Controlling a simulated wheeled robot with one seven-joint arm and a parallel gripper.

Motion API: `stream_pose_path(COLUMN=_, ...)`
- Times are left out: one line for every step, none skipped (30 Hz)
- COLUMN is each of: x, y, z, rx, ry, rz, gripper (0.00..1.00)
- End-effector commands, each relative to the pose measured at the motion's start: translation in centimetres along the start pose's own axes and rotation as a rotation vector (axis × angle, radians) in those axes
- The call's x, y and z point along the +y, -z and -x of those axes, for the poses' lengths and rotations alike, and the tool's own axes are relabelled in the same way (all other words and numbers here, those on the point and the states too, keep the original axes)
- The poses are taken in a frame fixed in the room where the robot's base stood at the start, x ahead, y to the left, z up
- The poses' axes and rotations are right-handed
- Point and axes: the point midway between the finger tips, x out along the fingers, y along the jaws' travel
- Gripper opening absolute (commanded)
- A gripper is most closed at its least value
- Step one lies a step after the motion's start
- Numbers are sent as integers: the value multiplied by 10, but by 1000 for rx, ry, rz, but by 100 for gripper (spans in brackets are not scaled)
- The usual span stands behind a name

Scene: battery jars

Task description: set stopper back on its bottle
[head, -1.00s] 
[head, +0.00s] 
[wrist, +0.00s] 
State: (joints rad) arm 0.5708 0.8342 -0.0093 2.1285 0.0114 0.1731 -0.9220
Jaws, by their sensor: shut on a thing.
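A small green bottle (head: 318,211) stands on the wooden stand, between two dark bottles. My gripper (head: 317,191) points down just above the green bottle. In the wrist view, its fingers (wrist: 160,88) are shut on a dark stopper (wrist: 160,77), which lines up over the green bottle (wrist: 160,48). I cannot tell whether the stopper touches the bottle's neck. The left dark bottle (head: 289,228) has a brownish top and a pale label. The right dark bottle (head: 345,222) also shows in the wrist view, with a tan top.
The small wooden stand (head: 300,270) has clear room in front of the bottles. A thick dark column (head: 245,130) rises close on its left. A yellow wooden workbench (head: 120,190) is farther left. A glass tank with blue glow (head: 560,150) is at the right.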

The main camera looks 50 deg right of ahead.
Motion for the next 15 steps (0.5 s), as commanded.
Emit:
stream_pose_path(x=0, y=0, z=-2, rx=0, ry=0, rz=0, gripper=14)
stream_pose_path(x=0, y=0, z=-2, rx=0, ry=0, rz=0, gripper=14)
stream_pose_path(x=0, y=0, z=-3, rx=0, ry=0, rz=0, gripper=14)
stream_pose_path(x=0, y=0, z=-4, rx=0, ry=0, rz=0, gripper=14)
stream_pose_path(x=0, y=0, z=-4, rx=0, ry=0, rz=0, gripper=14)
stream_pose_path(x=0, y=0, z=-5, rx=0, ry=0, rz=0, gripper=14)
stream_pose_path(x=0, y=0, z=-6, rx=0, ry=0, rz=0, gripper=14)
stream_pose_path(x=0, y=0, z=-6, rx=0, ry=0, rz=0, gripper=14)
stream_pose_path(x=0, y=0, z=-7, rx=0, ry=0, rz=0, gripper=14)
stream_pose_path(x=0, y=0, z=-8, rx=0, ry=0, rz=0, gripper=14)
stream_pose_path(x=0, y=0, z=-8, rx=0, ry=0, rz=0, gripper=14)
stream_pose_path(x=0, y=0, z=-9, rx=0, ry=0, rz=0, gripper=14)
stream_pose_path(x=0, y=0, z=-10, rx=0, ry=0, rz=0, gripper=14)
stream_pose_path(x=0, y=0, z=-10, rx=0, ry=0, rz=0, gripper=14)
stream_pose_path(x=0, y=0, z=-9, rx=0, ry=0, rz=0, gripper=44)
::::::
* [Directions for this task]:
Using the listing above, show each line holding the string "robot".

* [Final answer]:
Controlling a simulated wheeled robot with one seven-joint arm and a parallel gripper.
- The poses are taken in a frame fixed in the room where the robot's base stood at the start, x ahead, y to the left, z up

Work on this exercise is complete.